Si l’intime est assumé dans certaines émissions, il n’en est pas plus absent dans les autres, et apparait de manière plus diffuse. En effet, récemment dans l’émission 15 minutes pour convaincre sur France 2, chacun des onze candidats devait apporter un objet qu’il garderait dans son bureau présidentiel s’il était élu Président de la République. Là encore, même si la démarche se révèle plus symbolique qu’intime, elle témoigne aussi de cette personnification présente au sein de cette campagne. Autre exemple avec l’émission de C8 Candidats au tableau ! où quatre des onze candidats à la présidentielle se sont retrouvés interrogés par des enfants. Là encore, loin d’être superficielle, l’émission a naturellement versé dans le personnel, avec par exemple une question adressée à Emmanuel Macron au sujet de sa non paternité. Alors ce ne sont que des enfants me direz-vous ? Oui… et non puisque naturellement, afin de rôder au mieux l’émission, on suppose que les questions ne sont pas complétement spontanées, et sont certainement préparées en amont entre la production et les enfants. Là encore, laisser ce type de passage au montage montre la volonté de l’émission d’humaniser le candidat, et d’y insérer de l’intime, toutefois sans s’y limiter.
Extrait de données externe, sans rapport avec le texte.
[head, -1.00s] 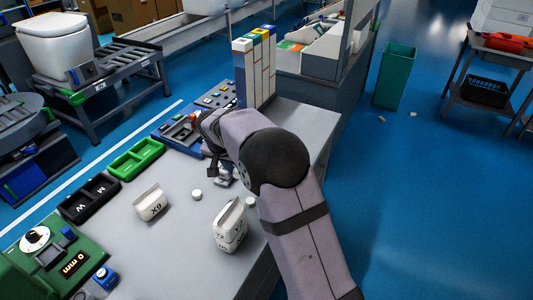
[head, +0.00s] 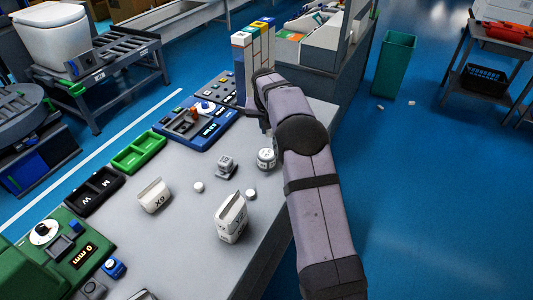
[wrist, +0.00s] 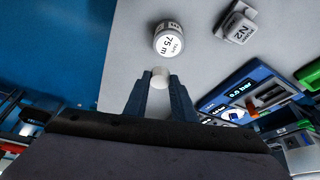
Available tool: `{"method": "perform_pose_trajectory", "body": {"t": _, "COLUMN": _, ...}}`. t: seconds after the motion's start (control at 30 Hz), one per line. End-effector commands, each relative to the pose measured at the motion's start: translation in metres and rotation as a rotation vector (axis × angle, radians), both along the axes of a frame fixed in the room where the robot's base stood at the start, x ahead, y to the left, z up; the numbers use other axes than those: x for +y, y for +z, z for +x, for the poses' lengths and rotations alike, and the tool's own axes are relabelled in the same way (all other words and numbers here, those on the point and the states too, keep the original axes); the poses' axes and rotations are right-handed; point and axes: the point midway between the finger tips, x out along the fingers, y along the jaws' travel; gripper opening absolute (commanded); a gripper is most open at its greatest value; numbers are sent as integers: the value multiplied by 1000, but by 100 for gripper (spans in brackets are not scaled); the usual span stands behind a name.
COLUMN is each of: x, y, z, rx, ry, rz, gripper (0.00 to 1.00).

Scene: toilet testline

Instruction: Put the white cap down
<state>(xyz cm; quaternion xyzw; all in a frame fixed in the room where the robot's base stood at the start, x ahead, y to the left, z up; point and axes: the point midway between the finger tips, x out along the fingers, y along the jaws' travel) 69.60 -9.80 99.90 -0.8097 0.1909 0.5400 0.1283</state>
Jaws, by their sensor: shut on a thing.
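In the wrist view, my gripper (wrist: 160,84) is shut on a small white cap (wrist: 160,74), held between its two dark fingertips. A white round tape (wrist: 168,40) marked 75 m is just beyond the cap; I cannot tell whether they touch. In the head view, my arm hides the gripper and the held cap. Two other small white caps lie on the grey table, one on the left (head: 198,187) and one on the right (head: 251,194).
The tape (head: 266,159) and a grey block marked N2 (head: 226,166) stand on the grey table (head: 180,240). Two white containers (head: 154,196) (head: 231,222) stand nearer. A blue device (head: 196,125), green tray (head: 138,152) and black tray (head: 95,191) line the left side.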

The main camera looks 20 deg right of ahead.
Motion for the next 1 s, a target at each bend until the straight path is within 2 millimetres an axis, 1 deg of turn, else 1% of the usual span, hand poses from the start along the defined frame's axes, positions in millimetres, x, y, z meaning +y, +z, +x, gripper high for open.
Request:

Divertir avant d’informer ?

Si le débat d’idées n’a pas été mis à l’honneur comme on a pu le voir précédemment, il s’agissait peut-être pour les émissions de divertir avant d’informer. A la fois chez les candidats et chez les journalistes ou présentateurs, il a parfois plus été question de « faire le show » que de parler du fond. Ce qu’il ne faut pas oublier c’est que nous sommes à la télé et que le but est aussi de divertir avant d’endormir le téléspectateur. Prenons L’Emission Politique, la référence du genre cette année. Très bien rôdée, l’émission de France 2 se divise en plusieurs temps : un échange avec Léa Salamé et David Pujadas sur les grandes lignes du programme, un magnéto avec le candidat auprès des Français, le décryptage du programme par François Lenglet, le face à face avec un invité inattendu, le débat « face aux Français » orchestré par Karim Rissouli, et la carte blanche de Charline Vanhoenacker. Vaste programme donc, qui malgré la volonté évidente de parler du fond et des idées, n’y parvient pas toujours. En effet, le rythme très soutenu de l’émission donne parfois la sensation de rester sur sa fin. Le chrono permanent qui pèse au-dessus de chaque séquence avorte le débat, avec une sensation de ne pas aller dans le fond des idées. Et c’est bien dommage ! Même si on salue cette volonté de dynamiser et de moderniser le débat politique, on regrette cette impression d’inabouti.

A l’inverse, On n’est pas couché, le talk-show orchestré par Laurent Ruquier, propose aux téléspectateurs un dialogue de fond. En consacrant 30 à 50 minutes d’émission aux candidats, l’émission a le mérite de « poser » le débat et de s’attaquer au fond. Dépendant naturellement de la pertinence des questions des chroniqueurs, le dialogue proposé dans On n’est pas couché met en avant le débat d’idées en essayant d’éviter le spectacle, pour réellement informer. L’émission qui s’est montrée la plus étonnante sur ce point, c’est Candidats au tableau ! qui a finalement offert une lecture intéressante des grandes lignes du programme de chaque candidat. En effet, ce dialogue à hauteur d’enfants a proposé une lecture simple et assez claire de certaines idées de quatre candidats. Le fait de se retrouver en face d’un auditoire si particulier pousse finalement les interrogés à éviter toute posture superficielle. La naïveté des interrogés a amené un peu de « pureté » dans cette campagne présidentielle, ce qui fait du bien. Et c’est sur une note plutôt positive que la campagne du premier tour s’est terminée avec les 15 minutes pour convaincre dédiées aux onze candidats sur France 2. En se limitant à un simple échange avec chaque candidat, le duo Salamé-Pujadas s’est montré beaucoup plus pertinent que dans leur Emission Politique.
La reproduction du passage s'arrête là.